Technologies That Are Reinventing the Food Industry

Shape-shifting noodles and an AI system that can give recipes for meals you’ve photographed

16 August 2017

Have you ever wished you could replicate a delicious restaurant meal but couldn’t identify the ingredients? Or had a late-night craving for pizza and realized that all the pizzerias near you were closed?

Engineers, including a few IEEE members, are working on technologies designed to change how we package, obtain, and prepare food.


    MIT’s Tangible Media Group has developed noodles in the form of flat sheets of gelatin and starch that take shape after being exposed to water. The noodle sheets can be stored in smaller packages, taking up less shelving space and costing less to ship. The group works to incorporate technology into everyday tasks including meal preparation.

    The noodles can take the shape of common pasta, like macaroni and rotini, or even unconventional forms like flowers, according to MIT News.

    The researchers first determined how to control where and to what degree the structure of gelatin and starch bends to create different shapes from the noodles. They then used a 3D printer to build strips of edible cellulose over the top gelatin layer, so the strips could act as a barrier to absorb the right amount of water.

    IEEE Affiliate Member Hiroshi Ishii, an MIT professor of media arts and sciences, and IEEE Member Daniel Levine, a graduate student, are on the research team.


    Vending machines that churn out pizza pies could be the next fast-food fad. The first 24-hour Pizza ATM in the United States can be found at Xavier University in Cincinnati. When students want pizza late at night, they can order it instantly from a machine.

    The company behind the invention is Paline of Lemieux, France. Its Pizza ATMs have been place in hundreds of locations, mostly in small pizza stores and independent businesses throughout Europe.

    Paline is partnering with TSS Technologies of Ohio for its U.S.-based vending machines.

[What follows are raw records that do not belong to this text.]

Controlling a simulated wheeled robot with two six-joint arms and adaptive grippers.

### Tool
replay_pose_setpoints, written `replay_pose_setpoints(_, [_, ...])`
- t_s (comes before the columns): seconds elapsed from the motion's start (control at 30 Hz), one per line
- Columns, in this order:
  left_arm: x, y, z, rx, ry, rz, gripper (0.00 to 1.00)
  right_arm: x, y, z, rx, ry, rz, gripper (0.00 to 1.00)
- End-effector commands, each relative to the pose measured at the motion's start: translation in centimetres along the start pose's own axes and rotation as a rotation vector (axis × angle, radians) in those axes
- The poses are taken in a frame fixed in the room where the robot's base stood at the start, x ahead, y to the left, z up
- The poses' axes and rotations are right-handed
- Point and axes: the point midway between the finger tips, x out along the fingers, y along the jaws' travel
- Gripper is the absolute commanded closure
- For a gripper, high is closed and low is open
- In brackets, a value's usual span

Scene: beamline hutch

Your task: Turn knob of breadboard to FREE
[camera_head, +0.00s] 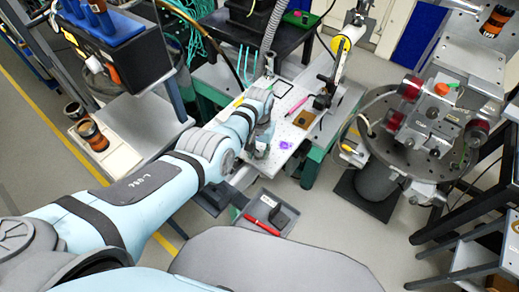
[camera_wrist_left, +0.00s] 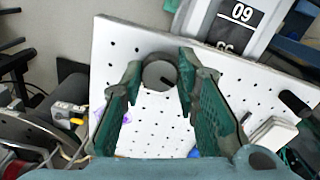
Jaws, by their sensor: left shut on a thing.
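The white breadboard (camera_head: 281,103) with rows of holes lies on a green-legged table in the head view; it fills much of the left wrist view (camera_wrist_left: 225,90). A round grey knob (camera_wrist_left: 157,74) with a dark pointer line stands near the board's edge in the left wrist view. My left gripper (camera_wrist_left: 161,66) has its two green fingers on either side of the knob and is shut on it. In the head view my left gripper (camera_head: 262,147) reaches down at the board's near side, and the knob is hidden there. Any lettering around the knob is not readable. My right gripper is not in view.
A grey tray (camera_head: 266,207) with a red pen is below. A round metal stage (camera_head: 441,128) stands right.

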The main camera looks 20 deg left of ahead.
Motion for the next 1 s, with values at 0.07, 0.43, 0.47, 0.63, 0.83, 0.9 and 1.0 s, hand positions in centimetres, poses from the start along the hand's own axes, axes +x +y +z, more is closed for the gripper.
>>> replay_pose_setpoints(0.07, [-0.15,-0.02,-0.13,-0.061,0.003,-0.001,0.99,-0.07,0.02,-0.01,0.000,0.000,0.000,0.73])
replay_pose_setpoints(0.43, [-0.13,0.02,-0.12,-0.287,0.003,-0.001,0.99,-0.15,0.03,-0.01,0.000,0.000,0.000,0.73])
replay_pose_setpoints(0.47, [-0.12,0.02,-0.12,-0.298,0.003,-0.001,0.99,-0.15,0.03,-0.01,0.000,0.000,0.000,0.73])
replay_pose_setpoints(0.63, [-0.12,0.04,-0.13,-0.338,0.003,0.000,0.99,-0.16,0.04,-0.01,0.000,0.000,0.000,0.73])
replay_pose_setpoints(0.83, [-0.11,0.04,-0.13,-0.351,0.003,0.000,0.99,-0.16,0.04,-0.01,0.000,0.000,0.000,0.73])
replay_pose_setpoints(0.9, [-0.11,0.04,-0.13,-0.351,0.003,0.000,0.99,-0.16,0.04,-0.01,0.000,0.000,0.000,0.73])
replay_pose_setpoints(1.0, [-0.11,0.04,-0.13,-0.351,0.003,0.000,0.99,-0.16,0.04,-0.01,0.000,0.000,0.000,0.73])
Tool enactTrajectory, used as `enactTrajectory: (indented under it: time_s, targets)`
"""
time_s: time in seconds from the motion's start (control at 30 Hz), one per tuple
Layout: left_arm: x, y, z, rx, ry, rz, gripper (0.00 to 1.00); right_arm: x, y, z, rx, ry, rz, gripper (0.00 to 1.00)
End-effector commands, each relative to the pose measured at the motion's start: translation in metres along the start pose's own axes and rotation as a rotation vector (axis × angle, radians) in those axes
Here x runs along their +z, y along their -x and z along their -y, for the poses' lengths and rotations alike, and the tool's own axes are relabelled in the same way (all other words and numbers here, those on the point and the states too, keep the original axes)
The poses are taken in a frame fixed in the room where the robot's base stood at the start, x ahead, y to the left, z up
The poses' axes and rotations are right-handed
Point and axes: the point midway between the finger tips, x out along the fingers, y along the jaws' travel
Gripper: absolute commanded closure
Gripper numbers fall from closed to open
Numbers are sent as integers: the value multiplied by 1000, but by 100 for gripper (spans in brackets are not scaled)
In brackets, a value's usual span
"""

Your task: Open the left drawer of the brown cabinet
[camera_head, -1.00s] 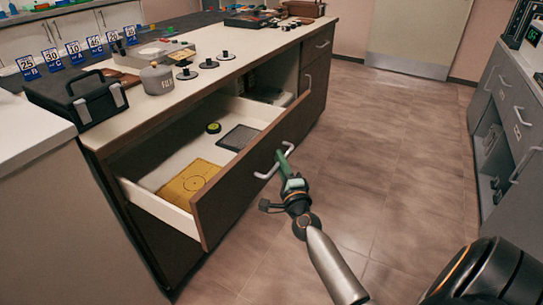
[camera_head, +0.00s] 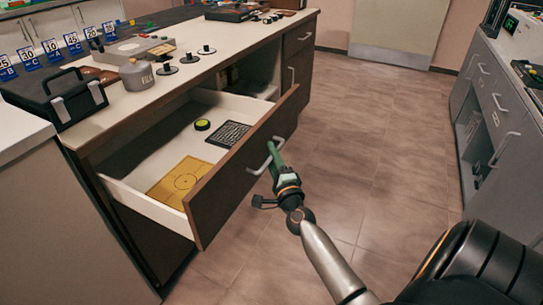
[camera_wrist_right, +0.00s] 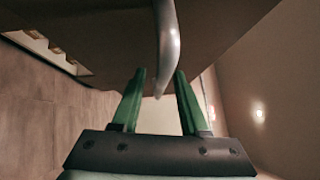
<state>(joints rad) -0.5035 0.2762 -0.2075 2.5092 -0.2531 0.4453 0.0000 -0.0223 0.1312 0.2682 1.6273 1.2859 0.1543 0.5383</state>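The brown cabinet (camera_head: 90,160) has a pale worktop, and one of its drawers (camera_head: 240,177) stands pulled well out. The drawer's dark front carries a curved metal handle (camera_head: 259,168). Inside lie a yellow plate (camera_head: 180,182), a black grid tray (camera_head: 229,134) and a small round yellow-black item (camera_head: 202,125). My right gripper (camera_head: 275,148) is at the handle. In the right wrist view the handle (camera_wrist_right: 168,40) runs between the two green fingers (camera_wrist_right: 160,75), which stand apart with gaps beside it. My left gripper is not in view.
A black case (camera_head: 62,100), a grey canister (camera_head: 137,75) and several blue number signs (camera_head: 50,50) stand on the worktop. A grey cabinet (camera_head: 490,110) stands at the right. The tiled floor (camera_head: 370,130) between is clear.

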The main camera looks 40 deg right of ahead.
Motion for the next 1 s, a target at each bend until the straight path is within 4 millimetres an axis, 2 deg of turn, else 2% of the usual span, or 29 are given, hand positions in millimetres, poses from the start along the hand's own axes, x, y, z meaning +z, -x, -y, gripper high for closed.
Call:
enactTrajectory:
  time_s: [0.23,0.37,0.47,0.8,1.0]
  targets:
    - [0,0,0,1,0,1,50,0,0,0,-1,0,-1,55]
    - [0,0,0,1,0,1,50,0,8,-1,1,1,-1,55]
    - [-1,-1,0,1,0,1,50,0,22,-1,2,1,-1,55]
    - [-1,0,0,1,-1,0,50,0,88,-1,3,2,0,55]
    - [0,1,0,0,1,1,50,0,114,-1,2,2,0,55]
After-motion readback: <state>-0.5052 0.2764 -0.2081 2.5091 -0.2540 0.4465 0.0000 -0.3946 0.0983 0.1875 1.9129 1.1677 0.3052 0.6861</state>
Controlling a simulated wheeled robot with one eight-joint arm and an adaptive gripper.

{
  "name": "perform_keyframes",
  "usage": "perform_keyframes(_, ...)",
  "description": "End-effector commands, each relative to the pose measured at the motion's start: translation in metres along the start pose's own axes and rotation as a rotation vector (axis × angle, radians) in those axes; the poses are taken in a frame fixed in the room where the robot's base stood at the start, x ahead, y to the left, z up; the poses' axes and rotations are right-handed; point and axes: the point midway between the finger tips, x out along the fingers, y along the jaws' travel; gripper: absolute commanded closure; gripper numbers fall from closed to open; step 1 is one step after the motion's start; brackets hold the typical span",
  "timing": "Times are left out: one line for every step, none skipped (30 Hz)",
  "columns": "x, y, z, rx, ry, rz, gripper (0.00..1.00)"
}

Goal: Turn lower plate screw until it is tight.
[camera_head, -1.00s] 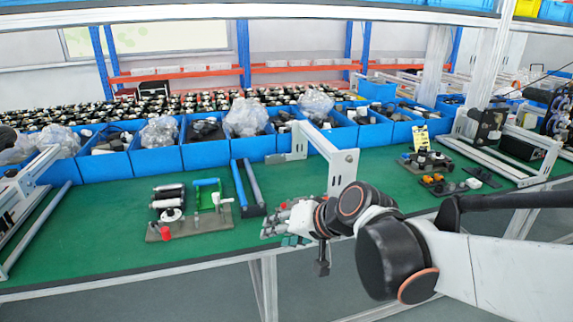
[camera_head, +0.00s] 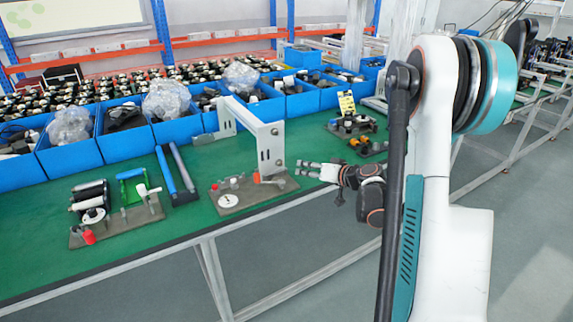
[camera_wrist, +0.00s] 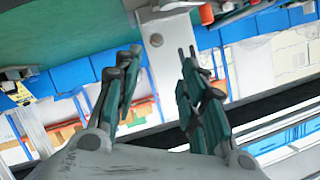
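A grey fixture plate (camera_head: 270,189) lies near the front edge of the green bench. It carries a white disc (camera_head: 228,201), small red-topped posts and an orange-red lever (camera_head: 268,179). I cannot make out which part is the lower plate screw. My gripper (camera_head: 300,169) is just right of this plate, apart from it, pointing left. In the wrist view my gripper (camera_wrist: 160,52) has its two fingers spread with nothing held between them. A white bracket (camera_wrist: 166,62) shows beyond the gap. An orange-red part (camera_wrist: 207,14) is at the top.
A white metal bracket (camera_head: 265,146) stands behind the plate. A second plate (camera_head: 115,226) with rollers and a red knob is at left, with blue bars (camera_head: 176,175) between. Blue bins (camera_head: 125,140) line the back. Black and orange parts (camera_head: 365,145) lie right on the bench.

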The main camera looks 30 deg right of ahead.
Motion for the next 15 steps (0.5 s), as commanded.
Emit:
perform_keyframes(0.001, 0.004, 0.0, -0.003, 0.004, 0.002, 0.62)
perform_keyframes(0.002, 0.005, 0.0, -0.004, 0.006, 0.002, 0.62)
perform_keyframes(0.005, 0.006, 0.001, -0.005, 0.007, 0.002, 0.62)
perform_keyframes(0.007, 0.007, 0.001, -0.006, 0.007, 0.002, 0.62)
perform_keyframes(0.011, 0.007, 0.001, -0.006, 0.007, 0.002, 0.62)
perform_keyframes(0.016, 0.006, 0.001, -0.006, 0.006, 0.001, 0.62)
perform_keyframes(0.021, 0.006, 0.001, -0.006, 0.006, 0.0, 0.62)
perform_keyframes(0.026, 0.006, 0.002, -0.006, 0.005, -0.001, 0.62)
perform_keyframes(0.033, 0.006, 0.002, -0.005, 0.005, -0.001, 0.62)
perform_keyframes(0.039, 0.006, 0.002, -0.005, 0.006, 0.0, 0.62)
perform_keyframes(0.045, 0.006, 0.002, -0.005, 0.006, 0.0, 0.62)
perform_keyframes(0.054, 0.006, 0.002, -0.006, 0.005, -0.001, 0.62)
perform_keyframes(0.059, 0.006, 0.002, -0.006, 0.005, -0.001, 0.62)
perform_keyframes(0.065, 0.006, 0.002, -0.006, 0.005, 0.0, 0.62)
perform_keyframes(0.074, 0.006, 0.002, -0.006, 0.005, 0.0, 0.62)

The Pizza ATMs are equipped with refrigeration and an electric convection oven.

    Owners place pizzas in special boxes in cold storage inside the machine, which can hold 70 pies of up to 30 centimeters in diameter. Customers select which toppings they want from a touch screen, specify whether they would like the pizza served hot or cold, and then swipe a debit or credit card to pay. Each pie costs US $10.

    The machine costs $55,000. Businesses that purchase it need to have someone prepare and pre-cook the crust and add toppings.

    For those who want to own a pizza vending machine but don’t have a staff to make the pies, Paline is offering Pizza Chef School courses in Cincinnati.

    Potentially, a large pizza company could set up Pizza ATMs outside its restaurants after hours, or place them where it doesn’t have a pizzeria.


    MIT’s Computer Science and Artificial Intelligence Laboratory (CSAIL) has trained an AI system, Pic2Recipe, to analyze photos of meals, identify their ingredients, and suggest similar recipes.

    IEEE Member Yusuf Aytar told MIT News that it has been difficult to analyze food using computer vision up to now, because there haven’t been enough images to work with, but Instagram and similar services are changing that.

    “Seemingly useless photos on social media can actually provide valuable insight into health habits and dietary preferences,” Aytar says.

    He wrote a research article on Pic2Recipe with IEEE Affiliate Member Antonio Torralba, an MIT professor of computer science and AI.

    Using Recipe1M, a database of more than 1 million recipes from and, the team trained a neural network to find patterns and make connections among images and recipes.

    The researchers integrated data from Food-101, a joint project of the University of ETH Zurich and the University of Leuven, in Belgium, which developed an algorithm to recognize food images with a 50 percent accuracy rate. The data from Food-101 and Recipe1M were combined to create Pic2Recipe.

    The Pic2Recipe demo on CSAIL’s website has been able to identify the exact ingredients in some uploaded food images and to suggest recipes that it determined to be similar.

    The platform recognizes ingredients down to flour and butter as well as the composition of, say, muffins. As of now, it has a harder time with ambiguous foods such as smoothies.